#### [Given instruction]
In the entries below, which lines run from the one containing "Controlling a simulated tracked" to the one containing "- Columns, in"? Copy exactly those lines, ends included, and no others.

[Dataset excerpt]
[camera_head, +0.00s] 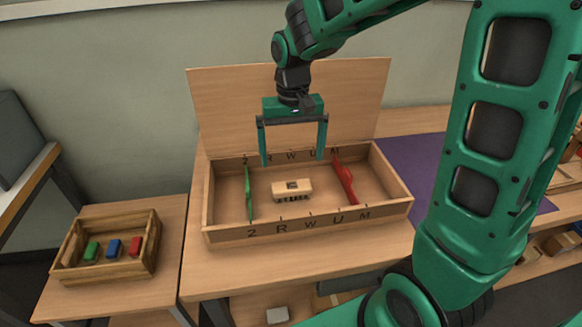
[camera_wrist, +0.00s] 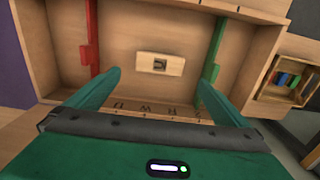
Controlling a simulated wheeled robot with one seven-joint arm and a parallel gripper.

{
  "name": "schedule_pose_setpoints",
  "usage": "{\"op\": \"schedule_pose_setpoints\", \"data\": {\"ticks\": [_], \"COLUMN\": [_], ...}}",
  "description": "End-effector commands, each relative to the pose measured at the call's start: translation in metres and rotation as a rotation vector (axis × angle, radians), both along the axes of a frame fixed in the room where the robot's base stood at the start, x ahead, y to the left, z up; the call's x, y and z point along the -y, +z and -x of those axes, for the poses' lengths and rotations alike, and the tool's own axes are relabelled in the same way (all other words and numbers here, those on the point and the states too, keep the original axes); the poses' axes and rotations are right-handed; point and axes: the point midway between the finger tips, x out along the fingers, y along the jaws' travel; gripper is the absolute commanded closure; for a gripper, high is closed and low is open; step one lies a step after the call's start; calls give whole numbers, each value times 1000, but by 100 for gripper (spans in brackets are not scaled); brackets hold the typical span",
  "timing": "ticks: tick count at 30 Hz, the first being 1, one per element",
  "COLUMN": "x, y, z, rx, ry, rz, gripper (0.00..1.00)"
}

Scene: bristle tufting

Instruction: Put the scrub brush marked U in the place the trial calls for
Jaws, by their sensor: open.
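A light wooden scrub brush (camera_head: 291,188) with dark bristles underneath sits upright in the open wooden box (camera_head: 310,231). It lies between the green divider (camera_head: 248,192) and the red divider (camera_head: 345,181). In the wrist view the brush (camera_wrist: 160,64) shows a dark mark on top that resembles a U on its side. The box's front rim carries the marks 2, R, W, U, M with short lines above, and the back edge repeats them. My gripper (camera_head: 292,160) is open and empty, pointing down above the brush, its fingers wide apart. It touches nothing.
A small wooden crate (camera_head: 71,272) holding green, blue and red blocks stands on the side table at left. The box's raised lid (camera_head: 345,95) stands behind my gripper. A purple mat (camera_head: 405,165) lies right of the box.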

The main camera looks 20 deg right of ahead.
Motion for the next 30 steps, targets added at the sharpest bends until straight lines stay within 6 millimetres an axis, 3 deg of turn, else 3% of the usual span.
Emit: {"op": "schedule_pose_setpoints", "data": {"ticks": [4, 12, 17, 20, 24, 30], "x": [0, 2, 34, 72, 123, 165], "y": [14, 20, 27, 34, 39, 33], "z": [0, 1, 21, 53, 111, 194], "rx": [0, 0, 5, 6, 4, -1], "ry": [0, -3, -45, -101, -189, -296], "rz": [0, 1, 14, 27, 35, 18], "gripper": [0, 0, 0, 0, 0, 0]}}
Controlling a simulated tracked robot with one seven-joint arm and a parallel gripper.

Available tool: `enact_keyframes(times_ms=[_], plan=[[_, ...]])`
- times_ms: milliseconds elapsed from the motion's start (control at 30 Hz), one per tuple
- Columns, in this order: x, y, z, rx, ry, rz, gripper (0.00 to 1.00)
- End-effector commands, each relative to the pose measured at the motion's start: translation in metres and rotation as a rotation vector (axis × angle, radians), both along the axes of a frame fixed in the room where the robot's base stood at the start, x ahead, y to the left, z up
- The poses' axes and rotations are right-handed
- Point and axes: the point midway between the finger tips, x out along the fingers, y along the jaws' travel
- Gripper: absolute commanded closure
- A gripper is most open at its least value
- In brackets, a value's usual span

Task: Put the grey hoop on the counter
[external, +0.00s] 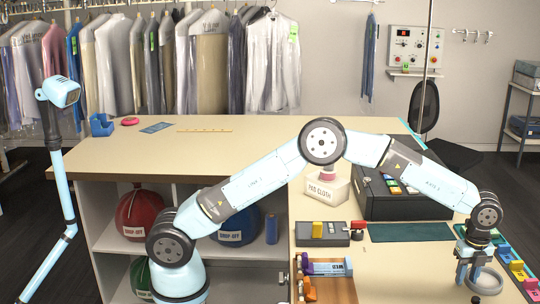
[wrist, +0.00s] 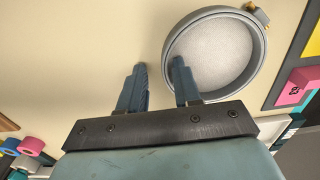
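The grey hoop (external: 484,280) lies on the counter (external: 405,275) at the lower right of the external view. In the wrist view the hoop (wrist: 262,52) is at upper right, with a brass-coloured screw on its far rim and a pale grey, speckled inside. My gripper (external: 468,279) is low over the hoop's left side. In the wrist view my gripper (wrist: 158,66) is open, its fingers apart. The right fingertip overlaps the hoop's inside and the left one is outside, so the near-left rim appears between them. I cannot tell whether the fingers touch it.
Coloured blocks in a strip (external: 515,265) run along the right edge, close to the hoop. A dark green mat (external: 410,232) and a grey tray (external: 322,240) lie behind. A black case (external: 395,195) and a pad cloth box (external: 322,190) stand farther back. The counter left of the hoop is clear.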

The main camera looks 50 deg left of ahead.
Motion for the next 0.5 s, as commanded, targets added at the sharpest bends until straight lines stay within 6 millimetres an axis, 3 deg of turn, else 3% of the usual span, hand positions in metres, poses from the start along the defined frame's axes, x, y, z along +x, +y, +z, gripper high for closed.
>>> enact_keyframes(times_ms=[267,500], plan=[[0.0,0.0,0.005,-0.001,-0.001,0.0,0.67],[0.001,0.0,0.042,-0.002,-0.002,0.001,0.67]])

#### [Complete output]
Controlling a simulated tracked robot with one seven-joint arm and a parallel gripper.

Available tool: `enact_keyframes(times_ms=[_], plan=[[_, ...]])`
- times_ms: milliseconds elapsed from the motion's start (control at 30 Hz), one per tuple
- Columns, in this order: x, y, z, rx, ry, rz, gripper (0.00 to 1.00)

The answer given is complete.